- What is asked
In the entries below, find the lines that contain the word "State" and copy them.

- Records shown
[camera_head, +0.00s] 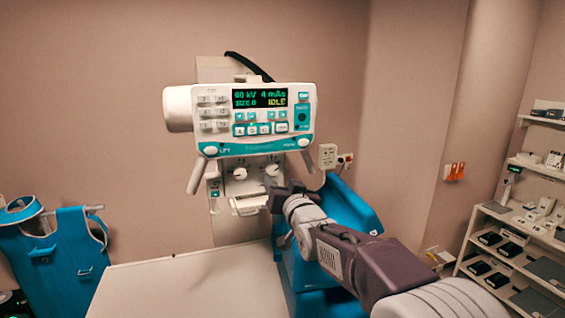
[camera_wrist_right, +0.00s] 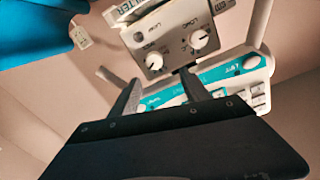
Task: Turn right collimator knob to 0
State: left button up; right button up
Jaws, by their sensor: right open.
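Two white collimator knobs sit side by side on a white box under the console. The right knob (camera_head: 272,169) is just above my right gripper in the head view, and it appears as the left-hand knob (camera_wrist_right: 154,61) in the inverted wrist view. The left knob (camera_head: 240,173) also shows there (camera_wrist_right: 199,39). My right gripper (camera_wrist_right: 160,78) is open and empty, its two dark fingers apart, with the right knob seen between and beyond the tips. Contact cannot be told. Exact knob settings are too small to read. My left gripper is out of view.
Handles hang at both sides. Shelves (camera_head: 510,235) are at right.

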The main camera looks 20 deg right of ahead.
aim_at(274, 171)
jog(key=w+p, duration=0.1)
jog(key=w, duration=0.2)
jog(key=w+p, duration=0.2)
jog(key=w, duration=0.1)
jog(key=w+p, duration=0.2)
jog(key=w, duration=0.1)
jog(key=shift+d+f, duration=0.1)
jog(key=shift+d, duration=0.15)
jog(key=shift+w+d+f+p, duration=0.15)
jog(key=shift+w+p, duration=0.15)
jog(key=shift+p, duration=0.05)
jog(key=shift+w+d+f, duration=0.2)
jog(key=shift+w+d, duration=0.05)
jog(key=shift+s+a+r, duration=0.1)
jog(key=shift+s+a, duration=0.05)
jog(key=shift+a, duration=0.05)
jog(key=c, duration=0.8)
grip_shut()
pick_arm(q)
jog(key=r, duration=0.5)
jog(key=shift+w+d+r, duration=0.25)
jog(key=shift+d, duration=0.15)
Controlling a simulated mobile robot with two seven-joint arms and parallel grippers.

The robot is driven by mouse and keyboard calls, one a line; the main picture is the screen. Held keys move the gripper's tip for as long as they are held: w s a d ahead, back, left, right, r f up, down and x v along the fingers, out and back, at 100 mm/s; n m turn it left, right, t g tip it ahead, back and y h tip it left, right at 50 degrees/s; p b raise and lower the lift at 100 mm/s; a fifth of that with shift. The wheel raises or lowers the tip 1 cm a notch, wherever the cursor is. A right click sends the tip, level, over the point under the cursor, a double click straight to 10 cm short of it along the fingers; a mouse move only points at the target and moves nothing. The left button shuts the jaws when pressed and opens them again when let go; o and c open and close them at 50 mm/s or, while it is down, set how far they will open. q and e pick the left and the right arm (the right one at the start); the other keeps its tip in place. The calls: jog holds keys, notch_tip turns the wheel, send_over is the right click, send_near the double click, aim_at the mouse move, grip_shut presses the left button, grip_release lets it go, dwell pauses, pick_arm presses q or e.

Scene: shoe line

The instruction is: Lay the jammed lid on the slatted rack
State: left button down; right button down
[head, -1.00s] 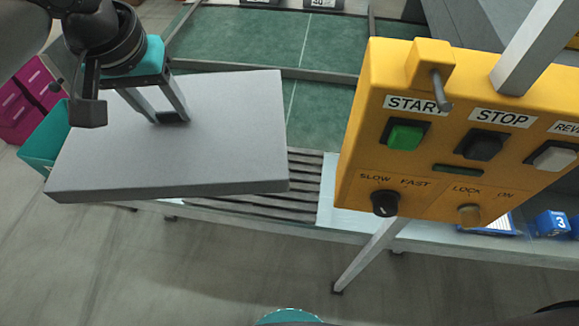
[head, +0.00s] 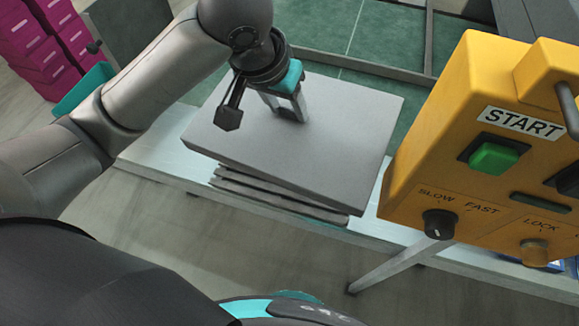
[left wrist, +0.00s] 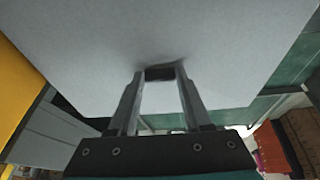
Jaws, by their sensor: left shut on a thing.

- Response to this exercise
State: left button up; right button up
State: left button down; right button down

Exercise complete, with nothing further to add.